▶ **Work to do**: Return each line containing the string "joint".

▶ **Listed records**:
==================================================

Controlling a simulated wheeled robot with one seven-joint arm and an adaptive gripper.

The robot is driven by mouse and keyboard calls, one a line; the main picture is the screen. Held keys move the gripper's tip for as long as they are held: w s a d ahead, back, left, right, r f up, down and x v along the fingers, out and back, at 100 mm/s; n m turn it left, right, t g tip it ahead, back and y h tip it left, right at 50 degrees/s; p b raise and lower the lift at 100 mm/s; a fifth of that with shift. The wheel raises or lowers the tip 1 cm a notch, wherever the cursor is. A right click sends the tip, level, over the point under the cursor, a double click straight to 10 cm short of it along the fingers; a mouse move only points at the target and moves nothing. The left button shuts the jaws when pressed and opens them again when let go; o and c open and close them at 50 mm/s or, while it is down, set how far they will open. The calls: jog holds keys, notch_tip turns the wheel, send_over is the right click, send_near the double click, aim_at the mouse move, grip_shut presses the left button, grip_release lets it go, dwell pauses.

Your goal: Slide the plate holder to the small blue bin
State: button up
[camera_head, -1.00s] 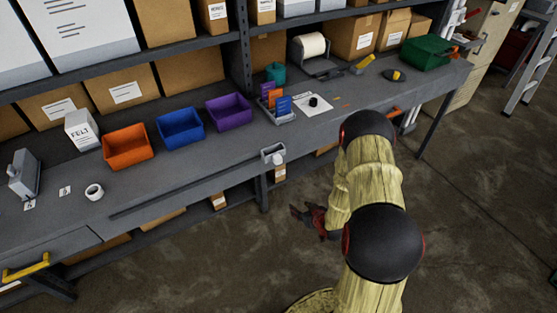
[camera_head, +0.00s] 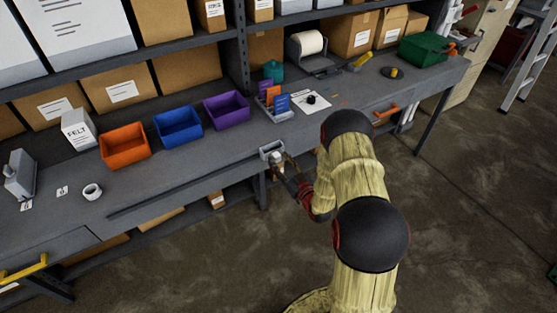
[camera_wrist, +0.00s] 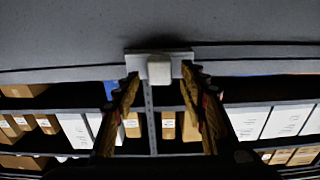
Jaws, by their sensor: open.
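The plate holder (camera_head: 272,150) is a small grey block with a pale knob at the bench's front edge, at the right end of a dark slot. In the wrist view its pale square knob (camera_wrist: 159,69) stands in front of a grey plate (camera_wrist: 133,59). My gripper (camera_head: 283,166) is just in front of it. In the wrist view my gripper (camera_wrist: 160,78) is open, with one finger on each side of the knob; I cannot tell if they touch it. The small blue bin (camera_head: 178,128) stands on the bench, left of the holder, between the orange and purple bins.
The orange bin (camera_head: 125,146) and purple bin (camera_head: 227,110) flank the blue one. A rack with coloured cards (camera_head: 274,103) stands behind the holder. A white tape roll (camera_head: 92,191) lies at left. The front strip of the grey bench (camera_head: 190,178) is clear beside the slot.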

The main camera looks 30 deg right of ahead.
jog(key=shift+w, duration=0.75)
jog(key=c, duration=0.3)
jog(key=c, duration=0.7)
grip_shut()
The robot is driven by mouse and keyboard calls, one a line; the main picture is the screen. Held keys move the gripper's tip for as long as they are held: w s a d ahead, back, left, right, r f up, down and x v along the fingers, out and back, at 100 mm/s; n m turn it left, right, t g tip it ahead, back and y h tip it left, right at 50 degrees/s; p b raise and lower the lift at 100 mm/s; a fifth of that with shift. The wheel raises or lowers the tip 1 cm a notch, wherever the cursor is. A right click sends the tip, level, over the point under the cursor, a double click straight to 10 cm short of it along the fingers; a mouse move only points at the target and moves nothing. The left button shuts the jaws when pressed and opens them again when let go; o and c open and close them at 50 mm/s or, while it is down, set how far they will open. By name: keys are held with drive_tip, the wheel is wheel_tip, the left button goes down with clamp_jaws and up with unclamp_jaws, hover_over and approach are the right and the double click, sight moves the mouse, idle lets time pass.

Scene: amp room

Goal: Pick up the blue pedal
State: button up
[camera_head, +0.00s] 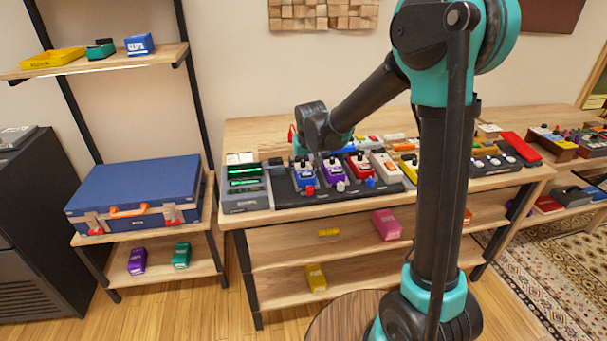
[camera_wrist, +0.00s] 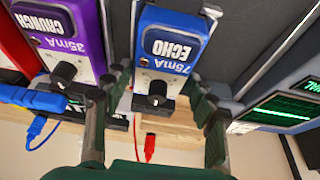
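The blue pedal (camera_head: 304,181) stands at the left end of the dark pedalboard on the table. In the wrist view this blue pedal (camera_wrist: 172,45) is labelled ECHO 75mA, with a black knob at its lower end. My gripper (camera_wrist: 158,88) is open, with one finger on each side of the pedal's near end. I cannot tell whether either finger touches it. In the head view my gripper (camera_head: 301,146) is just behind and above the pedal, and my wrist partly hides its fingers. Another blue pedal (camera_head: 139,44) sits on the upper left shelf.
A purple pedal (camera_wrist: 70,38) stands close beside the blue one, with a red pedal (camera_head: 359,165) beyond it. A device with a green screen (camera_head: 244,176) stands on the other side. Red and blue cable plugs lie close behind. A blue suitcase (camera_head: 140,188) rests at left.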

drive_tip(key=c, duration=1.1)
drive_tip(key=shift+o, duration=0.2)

==================================================

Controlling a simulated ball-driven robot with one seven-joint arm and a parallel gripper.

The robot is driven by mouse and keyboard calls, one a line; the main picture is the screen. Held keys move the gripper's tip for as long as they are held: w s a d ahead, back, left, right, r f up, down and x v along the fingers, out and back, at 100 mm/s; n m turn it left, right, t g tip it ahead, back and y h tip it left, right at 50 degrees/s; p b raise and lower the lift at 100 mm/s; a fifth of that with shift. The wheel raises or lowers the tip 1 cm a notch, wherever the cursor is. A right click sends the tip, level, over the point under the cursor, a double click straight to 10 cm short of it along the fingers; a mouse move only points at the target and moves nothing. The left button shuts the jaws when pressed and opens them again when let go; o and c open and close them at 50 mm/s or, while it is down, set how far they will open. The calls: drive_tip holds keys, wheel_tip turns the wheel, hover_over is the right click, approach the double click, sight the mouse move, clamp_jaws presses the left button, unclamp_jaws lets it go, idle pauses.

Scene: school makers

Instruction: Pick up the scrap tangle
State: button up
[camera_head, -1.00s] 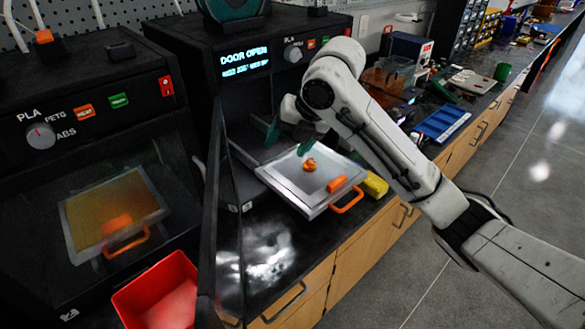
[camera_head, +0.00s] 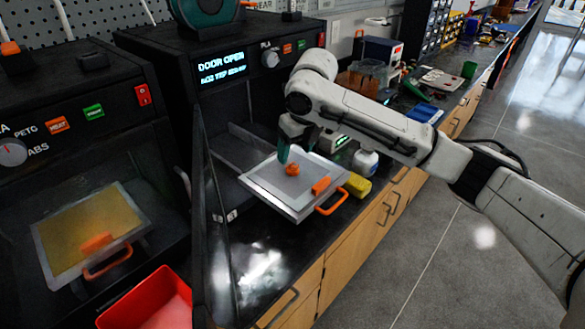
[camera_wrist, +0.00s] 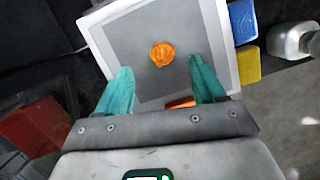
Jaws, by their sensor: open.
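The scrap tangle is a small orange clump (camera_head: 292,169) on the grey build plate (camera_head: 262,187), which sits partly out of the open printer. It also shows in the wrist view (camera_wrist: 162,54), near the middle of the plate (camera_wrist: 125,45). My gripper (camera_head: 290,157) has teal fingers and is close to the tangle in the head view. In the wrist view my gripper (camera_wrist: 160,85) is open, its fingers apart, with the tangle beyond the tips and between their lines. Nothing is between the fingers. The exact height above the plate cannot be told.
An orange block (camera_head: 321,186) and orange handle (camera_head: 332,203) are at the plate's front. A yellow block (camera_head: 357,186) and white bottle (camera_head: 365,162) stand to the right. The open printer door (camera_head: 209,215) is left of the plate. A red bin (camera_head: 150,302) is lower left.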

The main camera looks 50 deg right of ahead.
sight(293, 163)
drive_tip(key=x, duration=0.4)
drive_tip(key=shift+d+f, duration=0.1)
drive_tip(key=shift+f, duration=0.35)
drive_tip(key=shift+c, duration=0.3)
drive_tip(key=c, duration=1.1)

==================================================

▶ **Written response**:
Controlling a simulated wheeled robot with one seven-joint arm and an adaptive gripper.
Controlling a simulated ball-driven robot with one seven-joint arm and a parallel gripper.

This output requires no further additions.